Conforme Kátia, além da função de ajudar com a aprendizagem, Augusto, assim como os outros alunos, consegue socializar:
– O que ganha mais é a questão da socialização, pois ele só percebe quem está na roda quando a pessoa fala. Com os óculos, ele vai estar gravando os rostos dos colegas e dos professoras e vai saber com quem está conversando. Ele salvou meu rosto e o aparelho faz a leitura minuciosa, como se fosse analisar de todos os ângulos. Além disso, os óculos podem ser utilizados com fones de ouvido, sendo ainda mais discretos na hora de ouvir.
Com orgulho, Kátia detalha o desenvolvimento de Augusto, que além de bom aluno, já foi medalhista em atletismo e é o atual campeão do torneio de xadrez da cidade.
– No campeonato de xadrez, ele é campeão entre o público geral. Fico muito feliz pela dedicação que ele tem, pois mesmo com a pouca visão consegue estar fazendo coisas novas e sempre aprendendo mais.
O adolescente contou que o primeiro livro lido que foi da série Authentic Games e que não para por aí:
– Eu quero ler mais alguns. Tenho uns 30 livros em casa.
“Inclusão que tanto se fala”
A estudante do quinto ano Andriely Glaci da Silva Vieira, 10 anos, que possui baixa visão, também já está usando os óculos. Entre as funções mais atrativas para ela está o reconhecimento de rostos.
– Tenho amigos para programar (na memória dos óculos) e tenho vários livros da minha escola para ler – comenta a menina, que havia recebido os óculos há apenas um dia.
Sua mãe, a dona de casa Andressa da Silva Martins, 30 anos, celebra a maior autonomia e independência para os afazeres relacionados à educação:
– Para a gente foi maravilhoso, é a inclusão que tanto se fala chegando até nós. Muitas vezes, não é possível ter o monitor ao lado para ajudar e, apara ela, é muito importante poder fazer sozinha.
Igualdade nas salas de aula
Uma das pessoas que trabalhou para que o OrCan chegasse aos alunos foi a servidora municipal e presidente do Conselho Estadual dos Direitos das Pessoas com Deficiência, Patrícia Lisboa, 39 anos. Cega desde os dois anos de idade, ela fala com alegria sobre como o projeto pode mudar a realidade de um grupo. Patrícia, que é bacharel em Direito, atua na Assessoria de Políticas Públicas para Pessoas com Deficiência (APPPD) do município.

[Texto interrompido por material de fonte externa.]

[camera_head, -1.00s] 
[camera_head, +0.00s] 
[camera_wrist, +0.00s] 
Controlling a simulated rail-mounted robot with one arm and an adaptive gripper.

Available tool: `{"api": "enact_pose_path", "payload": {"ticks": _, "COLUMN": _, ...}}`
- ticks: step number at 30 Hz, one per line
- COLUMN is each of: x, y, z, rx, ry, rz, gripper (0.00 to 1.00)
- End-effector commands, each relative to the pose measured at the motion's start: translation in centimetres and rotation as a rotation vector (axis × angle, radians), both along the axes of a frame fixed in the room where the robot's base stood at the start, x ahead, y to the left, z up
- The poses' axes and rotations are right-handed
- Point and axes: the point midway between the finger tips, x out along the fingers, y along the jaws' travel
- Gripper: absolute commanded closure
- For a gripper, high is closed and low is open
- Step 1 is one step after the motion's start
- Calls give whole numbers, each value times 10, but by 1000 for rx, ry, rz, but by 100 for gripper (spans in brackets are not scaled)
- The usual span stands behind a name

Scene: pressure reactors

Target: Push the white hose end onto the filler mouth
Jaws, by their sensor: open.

– Quando soube dos óculos, entrei em contato com a empresa e com pessoas que usam para saber como se aplicava. A primeira proposta era de levar para Secretaria de Educação por causa do público mais necessitado dessa tecnologia. Pois, eles, os alunos, recebem tantos materiais, mas não possuem recursos com esses materiais didáticos. Com a compra desses óculos, o aluno com deficiência visual também tem mesmo livro que o colega recebeu. Também queremos entregar o livro em braile ou ampliado para quem quer usar outros meios. É a igualdade chegando às salas de aula – explica Patrícia, que tem por objetivo profissional tornar Gravataí a capital da acessibilidade.
Em fevereiro de 2021, Patrícia promoveu uma reunião de apresentação do equipamento e, após este encontro, a então secretária da Educação Sônia Oliveira (falecida em agosto de 2021) iniciou as tratativas para a aquisição. O projeto foi abraçado pela atual titular da pasta, Magda Ely, e pelo prefeito Luiz Zaffalon. Em agosto do ano passado, o município adquiriu um exemplar para que fossem realizados testes. Nesta fase, cinco alunos usaram o equipamento durante 15 dias.
Segundo a prefeitura, a cidade é a primeira do Rio Grande do Sul a adquirir os óculos inteligentes. Todos os alunos com deficiência visual da rede receberão o equipamento e, conforme explica a secretária, Magda, os dispositivos ficarão com os alunos por todo o tempo em que eles permanecerem na rede municipal.
– Temos a convicção que esses óculos vão mudar a rotina deles na escola, tanto na aprendizagem quanto na vida. O termo é no formato de empréstimo, mas não fica restrito à utilização só na escola. O aluno pode usar para todas as situações na vida.
Segundo Magda, futuramente a pasta tem a proposta de encaminhar um projeto de lei para a Câmara de Vereadores que visa a doação do dispositivo ao aluno.
– Não temos a noção da amplitude que isso tem na vida das pessoas, é mais do que um investimento financeiro, é possibilitar uma escolarização melhor, diminuindo as barreiras e oportunizando maior autonomia – finaliza.